The Samsung Continuum is not for everyone. It’s not going to get love from the geardheads in the Android Family, but it’s not a budget phone either. So where’s the appeal group? In my opinion, it’s two fold. I see the interest groupd here being anyone interested in the exploration of the new, and developers looking to have a phone that could be pretty unique. The Continuum brings to the table a host of new hardware pieces that Android has not seen yet. The “grip sensor” and the “ticker screen” are both completely new, and with that comes a whole new playground for developers. Personally, I would love to use the grip sensor to mute a call, silence my alarm clock, ect. I think some really clever things could be done with the ticker display as well. What is instead of a ticker, the launcher was down there? It had some serious potential in the developer space, until I discovered that those pieces of hardware were not going to be made readily available to developers.

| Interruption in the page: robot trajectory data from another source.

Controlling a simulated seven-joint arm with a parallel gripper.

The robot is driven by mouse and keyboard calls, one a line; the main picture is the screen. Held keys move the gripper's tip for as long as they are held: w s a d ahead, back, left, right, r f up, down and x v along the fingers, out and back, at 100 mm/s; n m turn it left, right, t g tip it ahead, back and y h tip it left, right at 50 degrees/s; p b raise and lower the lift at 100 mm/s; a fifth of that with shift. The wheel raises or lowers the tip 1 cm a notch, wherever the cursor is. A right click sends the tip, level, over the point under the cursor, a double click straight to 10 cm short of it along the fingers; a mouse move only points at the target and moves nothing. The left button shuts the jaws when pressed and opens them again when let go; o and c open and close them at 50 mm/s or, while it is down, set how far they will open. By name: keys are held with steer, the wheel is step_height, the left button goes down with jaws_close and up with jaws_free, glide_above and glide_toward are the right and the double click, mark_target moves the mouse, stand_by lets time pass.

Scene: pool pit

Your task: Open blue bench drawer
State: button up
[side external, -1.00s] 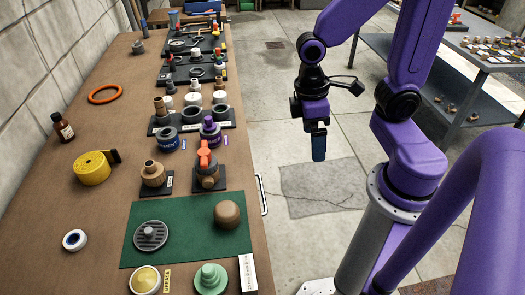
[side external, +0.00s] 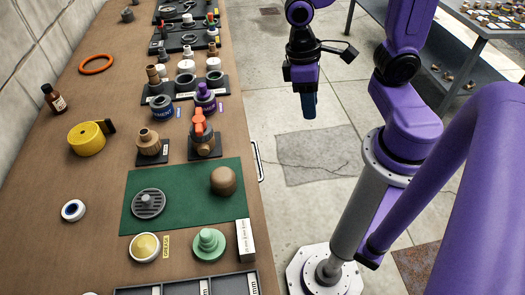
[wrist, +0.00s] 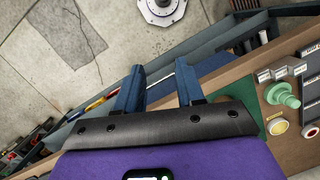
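The brown-topped bench (side external: 105,185) runs along the left of the side view. A pale metal handle (side external: 257,162) sticks out from its right edge, beside the green mat. The drawer front under that edge is hidden in the side view. My gripper (side external: 308,104) hangs over the floor, right of and beyond the handle, apart from it. In the wrist view my gripper (wrist: 160,72) has two blue fingers spread apart with nothing clearly held. Blue-grey bench-side panels (wrist: 215,50) show beyond them; I cannot tell which is the drawer.
The green mat (side external: 170,215) bears a round drain grate and a brown knob. Fittings, pots and an orange-handled valve (side external: 199,126) stand near the bench edge. Concrete floor (side external: 290,215) is clear between bench and arm. A grey table (side external: 460,50) stands at back right.

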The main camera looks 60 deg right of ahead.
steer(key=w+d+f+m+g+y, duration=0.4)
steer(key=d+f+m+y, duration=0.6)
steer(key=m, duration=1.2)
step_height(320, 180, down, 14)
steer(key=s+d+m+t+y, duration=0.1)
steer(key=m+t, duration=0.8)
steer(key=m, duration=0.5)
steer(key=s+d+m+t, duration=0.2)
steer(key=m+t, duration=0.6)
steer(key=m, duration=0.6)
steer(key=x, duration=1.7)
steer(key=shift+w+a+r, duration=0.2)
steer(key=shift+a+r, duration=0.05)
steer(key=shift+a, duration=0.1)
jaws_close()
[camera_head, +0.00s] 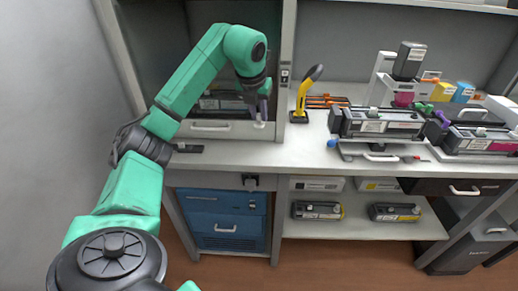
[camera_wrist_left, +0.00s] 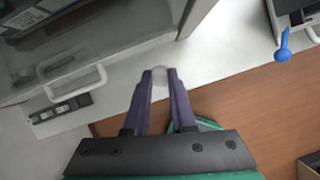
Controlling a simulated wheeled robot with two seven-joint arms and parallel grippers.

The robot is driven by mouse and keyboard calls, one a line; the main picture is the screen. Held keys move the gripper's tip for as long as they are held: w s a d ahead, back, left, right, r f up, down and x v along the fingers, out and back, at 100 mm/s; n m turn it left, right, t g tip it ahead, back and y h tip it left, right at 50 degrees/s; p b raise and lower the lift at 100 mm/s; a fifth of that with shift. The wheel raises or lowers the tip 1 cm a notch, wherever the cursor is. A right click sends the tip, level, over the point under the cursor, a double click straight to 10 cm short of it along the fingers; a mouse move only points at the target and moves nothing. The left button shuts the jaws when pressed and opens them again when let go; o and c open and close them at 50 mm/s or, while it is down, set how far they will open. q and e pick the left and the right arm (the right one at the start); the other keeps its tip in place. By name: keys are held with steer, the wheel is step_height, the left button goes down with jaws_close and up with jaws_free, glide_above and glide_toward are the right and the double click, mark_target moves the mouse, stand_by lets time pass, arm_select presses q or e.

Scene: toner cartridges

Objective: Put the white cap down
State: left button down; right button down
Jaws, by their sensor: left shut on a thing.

The news made me a little angry, and really confused. I would think that if these hardware manufacturers had learned anything, they would have learned that their devices are only as cool as developers make them. Take the Nexus One for example with it’s newfound FM Radio goodness. It is support from the community that keeps devices alive. Part of me wants to take a swing at Verizon here as part in fault, given the exclusive nature of VZNavigator’s ticker interaction. With all of this disappointment, I felt it was necessary to ask if Samsung would at least be including the information in their release of their source code, as legally required by GPL. I figured maybe, if someone cared enough, that would get the device SOME developer support. Samsung was not immediately available to comment during the event, but fortunately it did not take them long to get back to me.

According to Samsung’s legal department, they fully plan to comply with GPL v2 requirements as it adheres to publishing the source for the Continuum. This answer is just stacked with maybe’s, but I accepted it as the best they could do. Unfortunately we have already seen guys like HTC  and Samsung leave out some of the secret sauce that makes the devices tick, so I would not be surprised if when the source is released, the grip sensor and ticker are not exactly there to play with.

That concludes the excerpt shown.